Cover may be light, heavy, or full.
- Light cover protects a significant portion of the character's body, such as leaning into a doorway or standing behind a waist-high wall.
- Heavy cover protects the majority of a character's body, leaving at most part of the head and an arm and shoulder exposed—shooting through an arrow slit would provide heavy cover, as would shooting around the edge of an ancient redwood tree.
- Full cover protects the character's entire body—standing behind a six-foot-high wall or retreating inside of a building are examples of full cover.
Cover raises a character's Defense against attacks by 1 for light cover or 2 for heavy cover. Full cover makes ranged attacks impossible. Attackers at close range also enjoy equal cover against attacks from the character in cover— crossing blades across a fence or around a tree is equally impairing for both parties.

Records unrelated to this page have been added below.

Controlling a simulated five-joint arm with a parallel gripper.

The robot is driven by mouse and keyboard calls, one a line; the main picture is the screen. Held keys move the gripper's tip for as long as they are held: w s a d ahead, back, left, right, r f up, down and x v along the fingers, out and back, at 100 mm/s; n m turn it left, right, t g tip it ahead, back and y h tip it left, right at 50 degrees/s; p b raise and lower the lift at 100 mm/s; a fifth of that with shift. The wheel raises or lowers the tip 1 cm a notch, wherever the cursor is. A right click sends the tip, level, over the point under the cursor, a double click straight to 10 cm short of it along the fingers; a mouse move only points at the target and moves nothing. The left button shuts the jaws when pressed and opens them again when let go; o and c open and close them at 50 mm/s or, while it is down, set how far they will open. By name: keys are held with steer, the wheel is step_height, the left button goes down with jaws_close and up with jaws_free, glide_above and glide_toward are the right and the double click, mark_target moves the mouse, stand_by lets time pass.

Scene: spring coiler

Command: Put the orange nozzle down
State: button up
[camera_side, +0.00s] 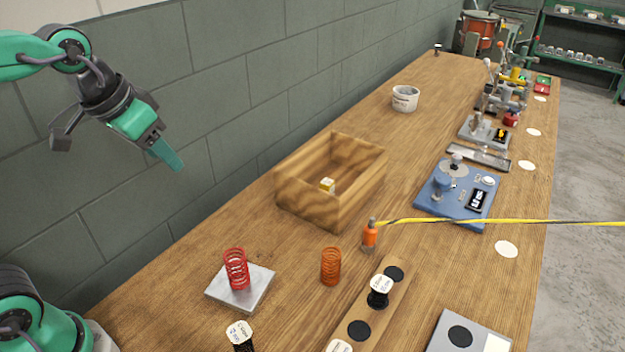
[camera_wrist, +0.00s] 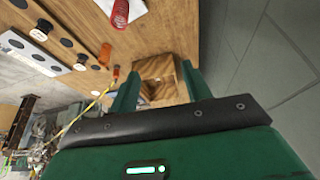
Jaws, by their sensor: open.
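The orange nozzle (camera_side: 370,236) stands upright on the wooden bench near the front corner of the wooden box (camera_side: 308,197). A yellow-and-dark hose (camera_side: 500,221) runs from its top out to the right. My gripper (camera_side: 174,160) is high at the upper left, in front of the block wall, well away from the nozzle and empty. In the wrist view my gripper (camera_wrist: 160,88) shows two green fingers apart, with the box visible between them. The nozzle (camera_wrist: 116,73) appears there left of the fingers.
A red spring (camera_side: 236,269) stands on a metal plate, and an orange spring (camera_side: 331,266) stands near the nozzle. A wooden strip (camera_side: 370,305) holds a black spool (camera_side: 379,291). A blue device (camera_side: 456,190) is at right. The box holds a small yellowish block (camera_side: 327,185).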

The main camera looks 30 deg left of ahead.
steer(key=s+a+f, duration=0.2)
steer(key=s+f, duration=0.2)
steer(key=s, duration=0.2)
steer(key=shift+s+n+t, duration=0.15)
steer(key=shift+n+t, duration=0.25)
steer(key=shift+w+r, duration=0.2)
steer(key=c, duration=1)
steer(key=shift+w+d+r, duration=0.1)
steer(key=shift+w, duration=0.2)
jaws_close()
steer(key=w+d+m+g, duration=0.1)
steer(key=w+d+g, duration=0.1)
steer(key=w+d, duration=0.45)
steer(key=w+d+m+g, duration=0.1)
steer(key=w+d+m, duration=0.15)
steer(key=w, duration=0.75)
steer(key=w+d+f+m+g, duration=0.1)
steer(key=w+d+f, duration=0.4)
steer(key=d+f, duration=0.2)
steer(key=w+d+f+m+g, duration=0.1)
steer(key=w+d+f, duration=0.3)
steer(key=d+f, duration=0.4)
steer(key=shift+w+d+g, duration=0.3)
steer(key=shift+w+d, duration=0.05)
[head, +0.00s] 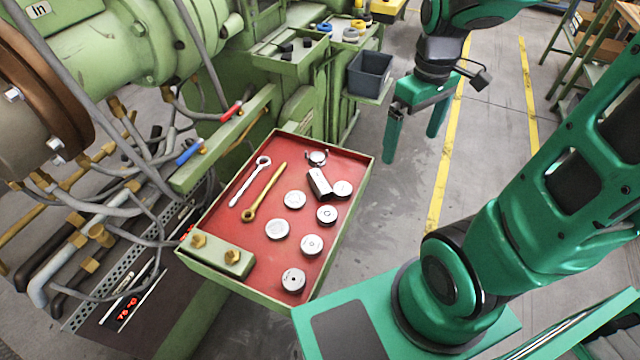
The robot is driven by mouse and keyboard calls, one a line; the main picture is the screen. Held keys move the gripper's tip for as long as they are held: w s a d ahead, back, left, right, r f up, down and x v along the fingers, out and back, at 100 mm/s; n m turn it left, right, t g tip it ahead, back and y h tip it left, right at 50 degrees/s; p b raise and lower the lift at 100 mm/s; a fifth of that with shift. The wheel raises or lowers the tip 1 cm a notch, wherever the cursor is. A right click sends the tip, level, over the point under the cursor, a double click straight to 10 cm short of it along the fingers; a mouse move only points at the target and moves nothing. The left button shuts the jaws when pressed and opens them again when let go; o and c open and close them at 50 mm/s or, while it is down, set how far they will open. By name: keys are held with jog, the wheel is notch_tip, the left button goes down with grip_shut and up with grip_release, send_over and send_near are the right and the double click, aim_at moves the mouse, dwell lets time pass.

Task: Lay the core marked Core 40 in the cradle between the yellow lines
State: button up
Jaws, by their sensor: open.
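My gripper (411,147) hangs open and empty over the grey floor, to the right of the red-lined tray (364,178). Several round silver pieces lie flat in the tray, among them a front disc (293,280), a middle disc (312,245) and a left disc (278,229). A silver cylinder (319,183) lies on its side near the tray's right edge. Their markings are too small to read, so I cannot tell which is Core 40. I cannot make out a cradle between yellow lines; the only clear yellow lines (447,160) are on the floor.
A silver wrench (250,181) and a brass wrench (264,192) lie in the tray, with a bolted green block (222,257) at its front left. A dark bin (370,73) stands behind. Green machinery with hoses fills the left. Open floor lies right of the tray.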

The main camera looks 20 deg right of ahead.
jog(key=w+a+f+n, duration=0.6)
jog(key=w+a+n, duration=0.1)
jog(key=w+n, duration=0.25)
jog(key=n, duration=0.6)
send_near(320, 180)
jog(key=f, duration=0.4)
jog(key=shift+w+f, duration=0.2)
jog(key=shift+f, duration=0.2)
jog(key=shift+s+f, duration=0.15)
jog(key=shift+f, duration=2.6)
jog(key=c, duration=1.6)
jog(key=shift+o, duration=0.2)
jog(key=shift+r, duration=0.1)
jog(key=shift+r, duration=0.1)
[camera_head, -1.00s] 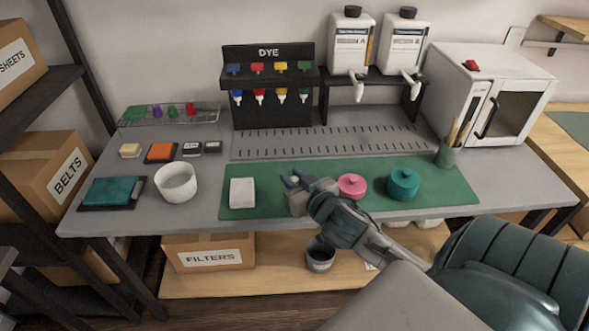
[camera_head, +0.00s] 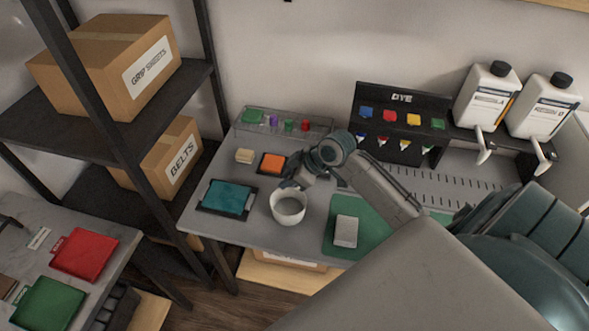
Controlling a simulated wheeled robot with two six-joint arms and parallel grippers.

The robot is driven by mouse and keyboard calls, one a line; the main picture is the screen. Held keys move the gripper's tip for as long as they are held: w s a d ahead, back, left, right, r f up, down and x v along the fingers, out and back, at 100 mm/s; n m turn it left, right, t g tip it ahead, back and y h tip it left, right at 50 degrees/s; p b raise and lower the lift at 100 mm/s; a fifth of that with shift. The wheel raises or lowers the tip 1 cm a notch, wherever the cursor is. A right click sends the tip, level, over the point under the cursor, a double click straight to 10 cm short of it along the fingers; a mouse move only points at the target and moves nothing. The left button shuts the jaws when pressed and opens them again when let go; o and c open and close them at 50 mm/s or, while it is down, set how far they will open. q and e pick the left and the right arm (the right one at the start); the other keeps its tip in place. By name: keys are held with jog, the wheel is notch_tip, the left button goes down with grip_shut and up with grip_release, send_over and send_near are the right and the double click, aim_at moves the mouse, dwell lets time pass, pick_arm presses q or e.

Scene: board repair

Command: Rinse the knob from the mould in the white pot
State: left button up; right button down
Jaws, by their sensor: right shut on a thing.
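The white pot (camera_head: 288,218) is a round open bowl near the front edge of the grey bench, left of the green mat. My right gripper (camera_head: 291,184) is at its far rim, pointing down and left. It is shut on a small thing, taken to be the knob, which is mostly hidden by the fingers and too small to make out. I cannot tell whether it is over or inside the pot. A pale block (camera_head: 346,231), possibly the mould, lies on the green mat (camera_head: 341,251). My left gripper is not in view.
A teal pad (camera_head: 229,197) lies left of the pot, and an orange pad (camera_head: 272,163) lies behind it. My right arm hides much of the mat.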

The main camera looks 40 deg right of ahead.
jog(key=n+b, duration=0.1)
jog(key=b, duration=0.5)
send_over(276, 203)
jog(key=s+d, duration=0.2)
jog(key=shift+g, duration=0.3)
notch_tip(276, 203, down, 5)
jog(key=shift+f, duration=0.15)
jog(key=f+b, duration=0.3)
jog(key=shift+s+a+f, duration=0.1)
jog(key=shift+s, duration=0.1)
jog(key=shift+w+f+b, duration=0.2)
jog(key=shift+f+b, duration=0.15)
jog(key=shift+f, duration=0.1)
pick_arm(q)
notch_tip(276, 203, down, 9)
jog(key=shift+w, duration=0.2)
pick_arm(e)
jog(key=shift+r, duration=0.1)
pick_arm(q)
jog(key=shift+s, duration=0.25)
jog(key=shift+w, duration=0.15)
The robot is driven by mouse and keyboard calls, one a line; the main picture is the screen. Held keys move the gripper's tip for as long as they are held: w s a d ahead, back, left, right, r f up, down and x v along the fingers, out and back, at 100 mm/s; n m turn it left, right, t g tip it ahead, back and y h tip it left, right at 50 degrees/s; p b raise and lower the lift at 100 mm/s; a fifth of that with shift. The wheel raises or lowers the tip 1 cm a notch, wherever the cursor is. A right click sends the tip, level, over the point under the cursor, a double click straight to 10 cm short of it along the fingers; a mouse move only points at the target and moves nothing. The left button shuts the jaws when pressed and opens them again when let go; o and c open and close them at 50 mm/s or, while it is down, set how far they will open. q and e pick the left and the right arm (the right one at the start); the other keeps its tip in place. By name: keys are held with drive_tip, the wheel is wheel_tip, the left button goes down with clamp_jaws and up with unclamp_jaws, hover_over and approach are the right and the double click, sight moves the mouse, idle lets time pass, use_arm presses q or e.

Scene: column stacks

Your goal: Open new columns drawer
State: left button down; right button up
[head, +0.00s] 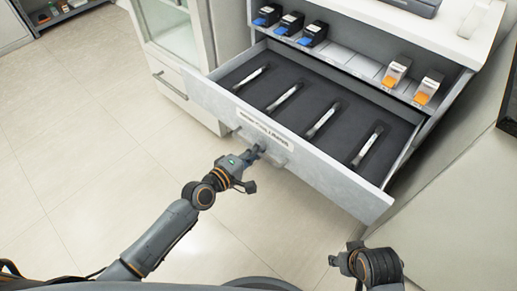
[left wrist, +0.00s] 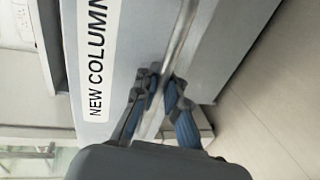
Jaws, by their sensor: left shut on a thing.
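The new columns drawer (head: 205,92) is pulled out from the cabinet, with several slim white columns lying in slots on its dark insert. Its front carries a label, which reads "NEW COLUMN" in the left wrist view (left wrist: 97,60). A handle (head: 275,152) runs along the front below the label. My left gripper (head: 257,153) is shut on this handle; its fingers also show around the bar in the left wrist view (left wrist: 162,95). My right gripper (head: 347,258) is at the lower right, apart from the drawer; its finger opening is not clear.
A shelf above the drawer holds blue-and-black boxes (head: 290,23) and orange-and-white boxes (head: 427,87). A glass-fronted cabinet (head: 165,25) stands to the left. The tiled floor (head: 80,150) at left is clear.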

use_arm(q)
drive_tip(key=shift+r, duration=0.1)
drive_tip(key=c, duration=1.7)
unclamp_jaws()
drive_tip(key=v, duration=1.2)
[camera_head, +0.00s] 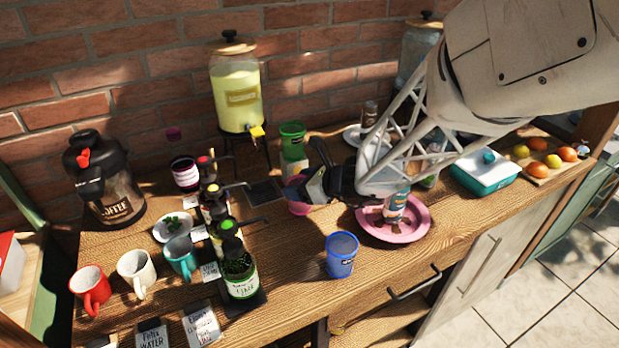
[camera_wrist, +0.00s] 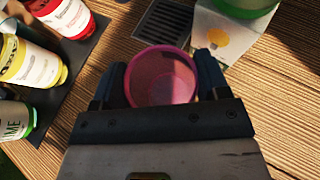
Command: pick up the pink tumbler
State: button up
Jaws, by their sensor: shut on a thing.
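The pink tumbler (camera_wrist: 162,80) is between the two fingers of my gripper (camera_wrist: 160,88) in the wrist view, its open mouth facing the camera. My gripper is shut on it, with a dark finger against each side. In the head view the tumbler (camera_head: 297,207) shows only in part behind my gripper (camera_head: 306,190), near the middle of the wooden table. Its base is hidden, so I cannot tell whether it touches the table.
A blue tumbler (camera_head: 342,254) and a pink plate (camera_head: 424,226) stand nearer the front. Syrup bottles (camera_head: 238,270) stand to the left. Behind are a green tumbler (camera_head: 292,140) on a carton (camera_head: 292,170), a drip tray (camera_head: 264,192) and a yellow drink dispenser (camera_head: 236,90).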

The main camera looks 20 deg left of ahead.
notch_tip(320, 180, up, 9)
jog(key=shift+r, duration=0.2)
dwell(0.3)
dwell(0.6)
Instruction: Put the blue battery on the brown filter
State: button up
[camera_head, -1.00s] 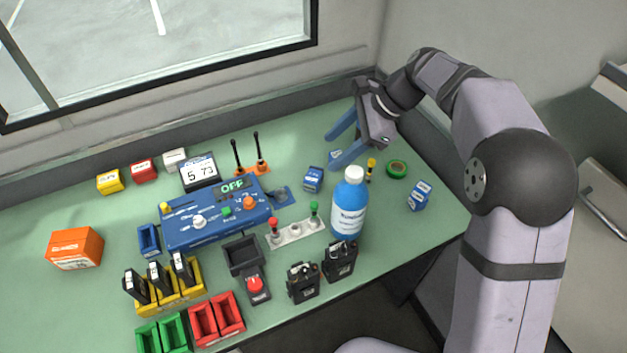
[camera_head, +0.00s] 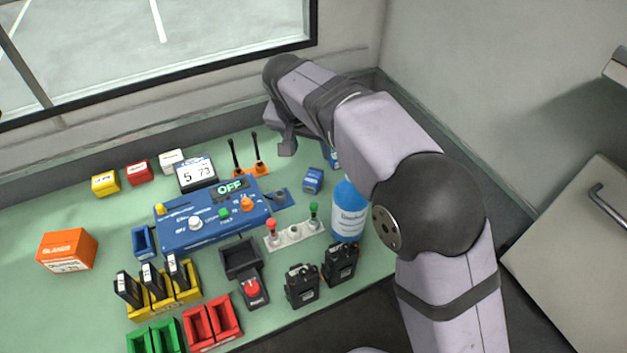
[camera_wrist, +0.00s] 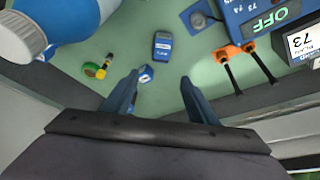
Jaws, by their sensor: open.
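My gripper (camera_wrist: 159,82) is open and empty; in the wrist view its two blue fingers point at the green table. A small blue box with a white label (camera_wrist: 146,73) lies just beyond the left finger; it is mostly hidden in the head view. A blue block with a dark face (camera_wrist: 163,45) lies farther off and shows in the head view (camera_head: 313,181). I cannot tell which of these is the blue battery. I see nothing I can clearly name as the brown filter.
The blue control box (camera_head: 205,227), orange stand with two black rods (camera_head: 258,168) and display (camera_head: 196,173) are nearby. A yellow-topped thing (camera_wrist: 103,72) and green roll (camera_wrist: 90,68) show left.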

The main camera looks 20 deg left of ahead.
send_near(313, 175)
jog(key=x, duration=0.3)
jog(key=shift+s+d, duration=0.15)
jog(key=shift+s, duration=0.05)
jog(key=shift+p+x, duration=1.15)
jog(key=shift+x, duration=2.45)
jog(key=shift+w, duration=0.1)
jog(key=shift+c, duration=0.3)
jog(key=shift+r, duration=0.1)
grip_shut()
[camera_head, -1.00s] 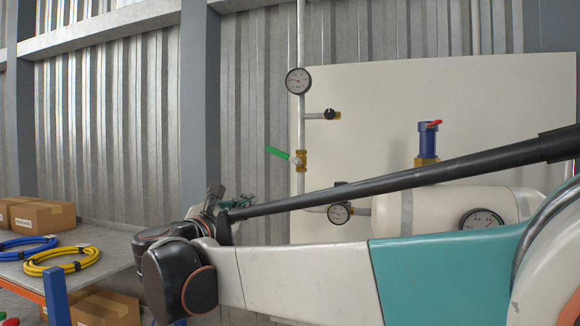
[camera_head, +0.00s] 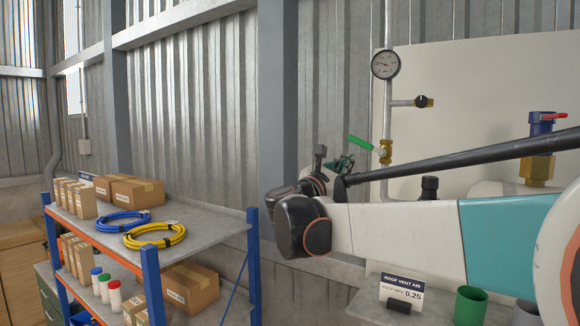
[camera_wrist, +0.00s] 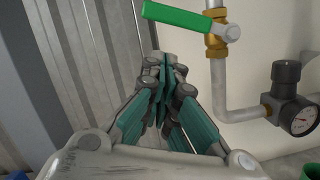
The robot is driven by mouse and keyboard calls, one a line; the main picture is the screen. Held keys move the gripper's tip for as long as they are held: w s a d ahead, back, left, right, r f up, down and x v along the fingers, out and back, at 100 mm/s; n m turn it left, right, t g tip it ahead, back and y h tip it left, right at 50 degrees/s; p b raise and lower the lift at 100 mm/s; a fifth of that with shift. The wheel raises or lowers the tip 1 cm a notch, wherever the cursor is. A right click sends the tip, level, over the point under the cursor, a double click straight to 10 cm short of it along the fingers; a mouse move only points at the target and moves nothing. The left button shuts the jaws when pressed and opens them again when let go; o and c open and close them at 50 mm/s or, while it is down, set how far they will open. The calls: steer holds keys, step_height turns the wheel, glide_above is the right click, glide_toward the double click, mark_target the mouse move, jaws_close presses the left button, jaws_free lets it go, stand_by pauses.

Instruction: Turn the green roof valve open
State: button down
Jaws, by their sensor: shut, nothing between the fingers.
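The green valve handle (camera_head: 360,142) slants up to the left from a brass valve body (camera_head: 385,152) on the vertical white pipe. In the wrist view the green handle (camera_wrist: 178,17) lies nearly level at the top, left of the brass body (camera_wrist: 215,42). My gripper (camera_head: 345,161) is just below and left of the handle in the head view. In the wrist view my gripper (camera_wrist: 165,62) is shut and empty, with its fingertips below the handle and a visible gap between them. My arm hides part of the pipework below the valve.
A round gauge (camera_head: 385,64) and a black-knobbed side valve (camera_head: 423,101) are above on the pipe. A blue valve with a red lever (camera_head: 541,124) is at right. A sign (camera_head: 401,289) reads "ROOF VENT AIR". A shelf (camera_head: 215,240) with hoses and boxes stands left.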

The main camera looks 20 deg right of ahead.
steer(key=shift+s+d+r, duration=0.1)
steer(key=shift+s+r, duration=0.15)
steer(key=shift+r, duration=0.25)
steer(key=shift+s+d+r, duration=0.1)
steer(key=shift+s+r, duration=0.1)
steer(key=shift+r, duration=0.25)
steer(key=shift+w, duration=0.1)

Cover is subject to common-sense limitations. If a character has full cover because he's standing behind a wall, for example, that cover only protects him from enemies on the other side of the wall; he gains no cover bonus against opponents at his back. It may or may not be possible for a character to move without losing the benefit of cover. A character taking cover behind a tree will have to break cover to go anywhere, since he can't take the tree with him; one taking cover behind a waist-high stone fence, on the other hand, can freely range up and down along the fence without losing his cover.
Attempting to keep an opponent who's in cover at short or longer range while circling around him to obviate his cover requires a number of movement actions determined by the Storyteller—generally, the farther away an opponent is, the longer it takes to circle around to flank him.